A couple of parks are going to get facelifts and he said there's talk about potential opportunities at the Twin Lakes, as well.
“Downtown is miles ahead of where it was six or seven years ago,” he said.
He said the Streetscape on Main, multiple businesses and new residential areas downtown have been a tremendous boost to the area.
“We have great development going on all over,” he said. “We're on a roll.”
And that's important, he said.
“As Oklahoma City keeps creeping this way, that (growth) will keep going,” he said. “We need to be ready — by building up our infrastructure.”
Bolt said though the water and wastewater treatment plants may not be exciting to talk about or visit, residents sure feel grateful when they are working.
City staff has really done a great job getting that project going, he said.
“We've just got to have that done,” he said.
Talk of possible development at the lakes are another avenue for potential sales tax revenue.
“There isn't a plan for the lakes now,” he said. “But maybe there are some options for what could be done out there in the future.”
Of course the city's water supply would be top priority if anything does happen out there eventually, he said.
“We are very lucky and blessed with so much here,” he said.
In any case, Bolt said more people are going to be heading in Shawnee's direction with the addition of ODOT projects, like the six-lane Interstate-40 project east of Oklahoma City and the five-lane Highway 9 project past Tecumseh.
“ODOT isn't just trying to be nice to us,” he said.
The area is primed for growth.
“We have one of the greatest opportunities in history,” he said.
Bolt has children and grandchildren living here.
“We want them to stay,” he said. “We want Shawnee to be a town everybody wants to live in, stay at, be.”
He said if he wasn't optimistic about Shawnee's potential, he wouldn't be serving as mayor.
“It's up to us to do it,” he said. “We're headed in the right direction.”
Bolt said he is hoping to soon get results of a public transit feasibility study that's been done in town. In a collaborative effort with the Tribes, OBU, local business leaders and Oklahoma City representatives familiar with such a program, much input has been gathered.
Bolt said he hopes a fixed route could be established that would benefit residents.
“The city wouldn't run it,” he said. “It would have to be a group like the nonprofit COCAA or the Tribes, maybe.”
The homelessness issue also weighs on Bolt's mind.
A collaborative called Built for Zero (to end homelessness), is a successful case management system that's been initiated in 100 communities all over the country, he said.
He said he hopes to get local groups (that tackle homelessness in some way) talking together.

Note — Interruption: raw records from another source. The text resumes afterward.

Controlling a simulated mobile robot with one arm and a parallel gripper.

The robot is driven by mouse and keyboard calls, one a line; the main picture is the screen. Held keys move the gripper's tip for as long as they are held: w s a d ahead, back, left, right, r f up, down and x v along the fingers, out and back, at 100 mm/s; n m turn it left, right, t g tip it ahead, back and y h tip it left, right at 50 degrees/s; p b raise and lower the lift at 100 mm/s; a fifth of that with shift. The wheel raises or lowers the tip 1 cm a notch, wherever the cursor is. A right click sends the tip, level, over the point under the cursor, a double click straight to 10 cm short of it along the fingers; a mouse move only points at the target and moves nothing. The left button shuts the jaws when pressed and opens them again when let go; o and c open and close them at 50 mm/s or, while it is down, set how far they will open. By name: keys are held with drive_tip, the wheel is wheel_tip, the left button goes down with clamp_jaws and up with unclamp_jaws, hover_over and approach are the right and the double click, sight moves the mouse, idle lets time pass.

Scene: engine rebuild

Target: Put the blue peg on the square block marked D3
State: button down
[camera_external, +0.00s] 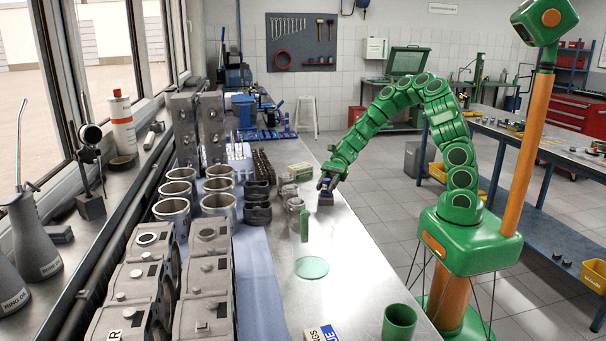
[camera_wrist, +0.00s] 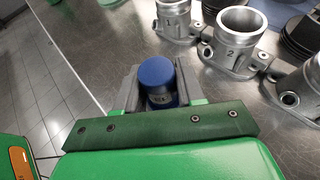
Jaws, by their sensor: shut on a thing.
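My gripper (camera_external: 327,184) is low over the right edge of the long metal bench. I cannot make out a square block marked D3 in either view.
Metal cylinders marked 1 (camera_wrist: 173,18) and 2 (camera_wrist: 232,42) stand close to the right of my gripper. A green upright piece (camera_external: 304,226), a pale green disc (camera_external: 311,267) and a green cup (camera_external: 399,322) are nearer the camera. Engine blocks crowd the bench's left.

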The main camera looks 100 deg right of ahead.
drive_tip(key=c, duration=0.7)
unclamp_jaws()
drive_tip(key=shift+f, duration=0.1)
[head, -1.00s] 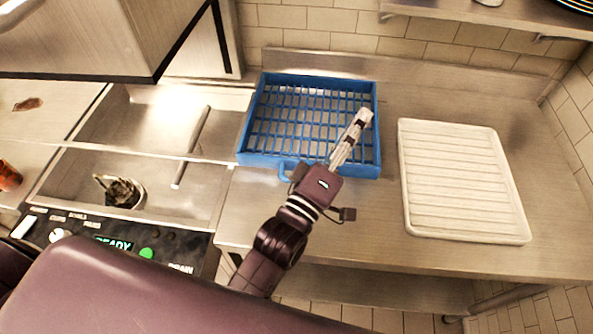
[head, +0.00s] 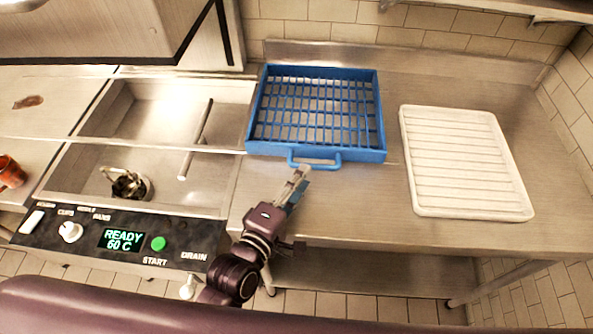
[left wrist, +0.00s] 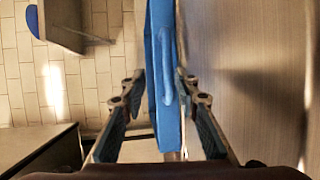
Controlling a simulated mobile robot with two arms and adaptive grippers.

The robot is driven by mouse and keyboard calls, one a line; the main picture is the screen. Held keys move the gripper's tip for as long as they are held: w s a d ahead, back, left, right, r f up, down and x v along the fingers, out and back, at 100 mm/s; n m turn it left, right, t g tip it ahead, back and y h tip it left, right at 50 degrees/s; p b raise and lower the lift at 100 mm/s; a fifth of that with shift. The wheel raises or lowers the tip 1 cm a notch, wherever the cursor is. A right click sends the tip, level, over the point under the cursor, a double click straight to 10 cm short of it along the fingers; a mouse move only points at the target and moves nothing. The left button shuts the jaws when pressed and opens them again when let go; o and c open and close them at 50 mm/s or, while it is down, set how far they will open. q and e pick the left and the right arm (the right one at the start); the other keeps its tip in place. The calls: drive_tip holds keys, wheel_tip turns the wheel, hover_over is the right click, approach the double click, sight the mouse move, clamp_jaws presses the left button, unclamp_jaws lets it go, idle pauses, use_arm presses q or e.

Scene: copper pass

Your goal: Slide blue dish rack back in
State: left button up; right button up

“Shared info is better than operating out of silos,” he said. “It's a Federal program that would be funded with Community Development Block Grants (CDBG); it wouldn't be city money.”
Bolt's favorite campaign story
Bolt recently took to the streets — literally — to give residents an opportunity to put a face to all the campaign signs around town.
“Lots of people mentioned seeing my signs,” he said — but not everyone knows Bolt personally.
He said it was important for him to go out and interact with the community face-to-face.
While standing at the corner of MacArthur and Kickapoo, Bolt said he was especially amused by a short conversation he had with one resident in particular — a boy, about 5 or 6 years old.
“I was holding one of my signs, waving at people and this family pulls up,” he said. “This boy yells at me asking, 'Do you need a ride?'”
He was making sure I was okay, Bolt said.
Bolt said many of the travelers he encountered were checking on his water supply and communicated positive things during the excursion.
“It was all so nice,” he said.
• Bolt married his wife, Phyllis, and moved to the Shawnee area about 18 and a half years ago.
• He has been living in Shawnee proper for about four and a half years.
• Retired more than 11 years, Bolt purchased a condemned building on Main Street, fixed it up and started a business, which grew much bigger than he expected.
• Bolt said he and Phyllis are at a time in their lives when they ought to give back, which they enjoy doing.